This morning, something happened in our home that was momentous, but it's not something I'm going to throw out to my Facebook friends. Not that it's inappropriate, it's just that I don't think the world needs to know. Here, though....Here, I can share anything and everything I want to, but I will say, you won't be reading about how, where, when, and in front of whom my husband grabs me. Sorry, folks. I'm sure you're sorely disappointed.
Anyway, one little point here that you may have overlooked is the fact that #7 HAS to be potty trained before school starts. Ha! Yah. No pressure, and surely no stress, right?
Okay, so now you know why I haven't been blogging much. Besides many projects I'm working on right now, my mind is in the toilet--literally.
It's not that it's been a tough journey, and by my saying that don't assume the journey's over. Oh no, it's just begun. It's just that, you know, who really wants to do this job?
|image credit: potty-training-tips-by-caitlin|
I feel like I've potty trained a different way with every child. I've pressured. I've bribed. I've begged. But, I finally feel like I have some sort of grasp on it. So much of it is just plain attitude, but isn't that the story of everything in life?
She finally went in. She sat for a few moments and then she says, "Mom, I went in the potty." Just like it was something she said everyday, so I still didn't think too much of it. The Warden, whose side of the bed is closest to the bathroom got up to check. Sure enough!
Well, as you can guess, there was some MAJOR whooping and hollering going on in the master bedroom. "YAY!...Nice job!...I'm so proud of you!" You know, that kind of stuff.
She came out BEAMING!
I just have one thing to share on this whole matter....I think, when you want a child to learn something new, there has to be a level of discomfort for the child.
In this case, she's been wearing panties around the house for the past week or so. We've let her have the accidents. She hasn't liked it. We've let her clean up her messes. She hasn't liked that either.
To some degree or another, we've had to push her into making the change. It's had to dribble down her legs at times. She's had to do a lot of wiping and scrubbing.
So, my final conclusion, if we want our children to grow and develop into responsible human beings, we can't shield and protect them from all that is uncomfortable. We actually have to judge when they're ready and give them a little nudge, and sometimes a push, in the direction toward the next step they need to take.

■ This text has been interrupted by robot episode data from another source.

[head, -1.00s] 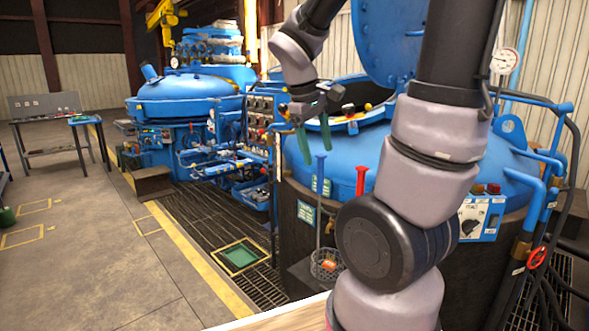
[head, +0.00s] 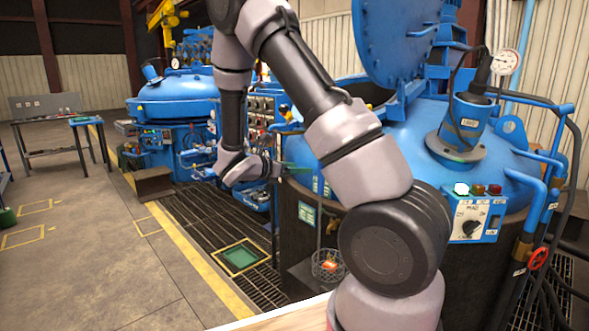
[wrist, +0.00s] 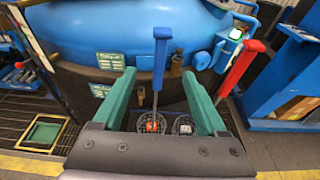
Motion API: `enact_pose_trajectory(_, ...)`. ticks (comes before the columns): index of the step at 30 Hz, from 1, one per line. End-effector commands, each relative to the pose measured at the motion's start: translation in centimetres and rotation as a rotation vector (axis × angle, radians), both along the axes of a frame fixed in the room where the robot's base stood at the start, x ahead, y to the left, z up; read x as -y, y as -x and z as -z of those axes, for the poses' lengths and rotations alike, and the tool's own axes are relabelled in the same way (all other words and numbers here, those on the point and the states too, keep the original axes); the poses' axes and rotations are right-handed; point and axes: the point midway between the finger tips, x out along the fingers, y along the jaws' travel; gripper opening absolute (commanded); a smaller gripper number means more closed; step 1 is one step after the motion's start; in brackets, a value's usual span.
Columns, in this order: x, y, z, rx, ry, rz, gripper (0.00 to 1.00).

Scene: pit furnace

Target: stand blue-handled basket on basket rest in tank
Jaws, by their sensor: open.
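The blue-handled basket (wrist: 162,48) shows in the wrist view. Its upright blue handle appears between my fingers, with the wire basket and an orange item below. In the head view its wire basket (head: 326,268) hangs or stands low beside the dark furnace wall; my arm hides most of its handle. My gripper (wrist: 160,75) is open with nothing held, its green fingers on either side of the handle in the picture; how far beyond them the handle lies is unclear. In the head view my gripper (head: 293,168) is partly hidden by my arm. I cannot make out the basket rest.
A red-handled basket (wrist: 240,68) stands just right of the blue-handled one. The blue furnace (head: 420,135) with its raised lid (head: 392,40) is close by. A green floor panel (head: 240,258) lies in the grating. Floor at the left is clear.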

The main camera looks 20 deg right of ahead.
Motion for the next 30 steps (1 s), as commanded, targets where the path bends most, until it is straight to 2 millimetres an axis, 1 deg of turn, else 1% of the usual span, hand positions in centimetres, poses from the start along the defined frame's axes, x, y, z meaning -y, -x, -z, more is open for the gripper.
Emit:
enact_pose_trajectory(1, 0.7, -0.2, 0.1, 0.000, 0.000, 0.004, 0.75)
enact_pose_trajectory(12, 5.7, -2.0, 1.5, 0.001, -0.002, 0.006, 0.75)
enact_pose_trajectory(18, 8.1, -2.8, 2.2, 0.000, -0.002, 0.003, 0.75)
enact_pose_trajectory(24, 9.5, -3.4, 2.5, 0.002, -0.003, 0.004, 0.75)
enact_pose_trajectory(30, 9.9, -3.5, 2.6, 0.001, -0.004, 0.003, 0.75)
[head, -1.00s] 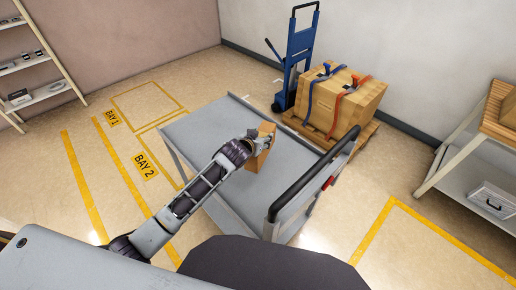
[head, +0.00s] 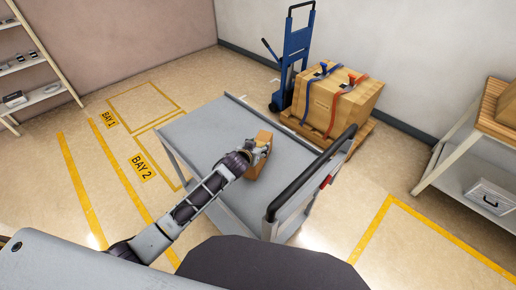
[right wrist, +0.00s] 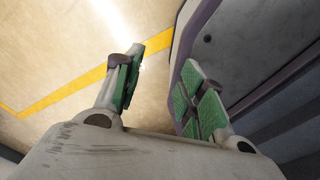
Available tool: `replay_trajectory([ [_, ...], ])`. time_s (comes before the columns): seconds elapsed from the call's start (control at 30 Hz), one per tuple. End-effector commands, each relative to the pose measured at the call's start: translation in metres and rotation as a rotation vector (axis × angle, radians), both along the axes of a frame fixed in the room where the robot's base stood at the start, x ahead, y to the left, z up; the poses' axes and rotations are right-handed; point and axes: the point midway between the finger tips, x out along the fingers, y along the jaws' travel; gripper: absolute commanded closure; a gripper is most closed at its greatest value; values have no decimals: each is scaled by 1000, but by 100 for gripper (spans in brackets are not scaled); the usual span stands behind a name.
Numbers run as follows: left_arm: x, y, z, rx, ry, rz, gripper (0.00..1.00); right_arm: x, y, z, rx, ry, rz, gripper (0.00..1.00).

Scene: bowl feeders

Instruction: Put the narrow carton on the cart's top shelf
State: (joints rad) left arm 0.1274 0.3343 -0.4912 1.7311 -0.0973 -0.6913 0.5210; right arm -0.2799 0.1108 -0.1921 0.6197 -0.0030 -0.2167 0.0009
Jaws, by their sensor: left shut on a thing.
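The narrow carton (head: 254,170) is a small brown upright box over the top shelf (head: 207,130) of the grey cart, near its handle end in the head view. My left gripper (head: 259,149) is shut on the carton's upper part, and the fingers partly hide it. I cannot tell whether the carton's base touches the shelf. My right gripper (right wrist: 162,60) shows in the right wrist view with its green-padded fingers apart and nothing between them. It is not visible in the head view.
The cart's black handle (head: 305,178) rises right of the carton. A bench (head: 462,150) is at the right. The rest of the cart's top shelf is bare.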

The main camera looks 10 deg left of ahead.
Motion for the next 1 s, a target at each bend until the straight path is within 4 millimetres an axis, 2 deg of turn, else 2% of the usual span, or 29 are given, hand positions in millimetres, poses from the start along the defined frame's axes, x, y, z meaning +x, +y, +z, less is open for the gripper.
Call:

#7 has taught me something funny in her habits. Something that counteracts self-sabotage. One thing she does after going potty is she grabs her toothbrush and brushes her teeth. Not sure why, but I guess the lesson to be learned here is to be good to yourself. When you do something good, keep doing good. Be a blessing to your own life and to your own self.
I just got done writing and found that #7 was nowhere in sight. I went on a hunt, and would you care to know where I found her? In my bathroom sitting on the potty! YAY again! I sat and read her potty book to her (thank you, Megan!) and blew bubbles for her until the room was practically filled, but sadly, no success this time. Darn! On the contrary, she promptly went downstairs in the kitchen, and when I turned around, there she was with her pants half down standing in a puddle. Not sure what she was up to, but at least there's hope, right? We're definitely heading in the right direction. If nothing else, she knows the proper tools and methods for cleaning a floor and is becoming quite well-versed with the laundry room.
I hope I'm teaching them all to clean up properly. Little did they know that those spraying and wiping skills'd be a metaphor for so many of life's lessons in their (and my) futures.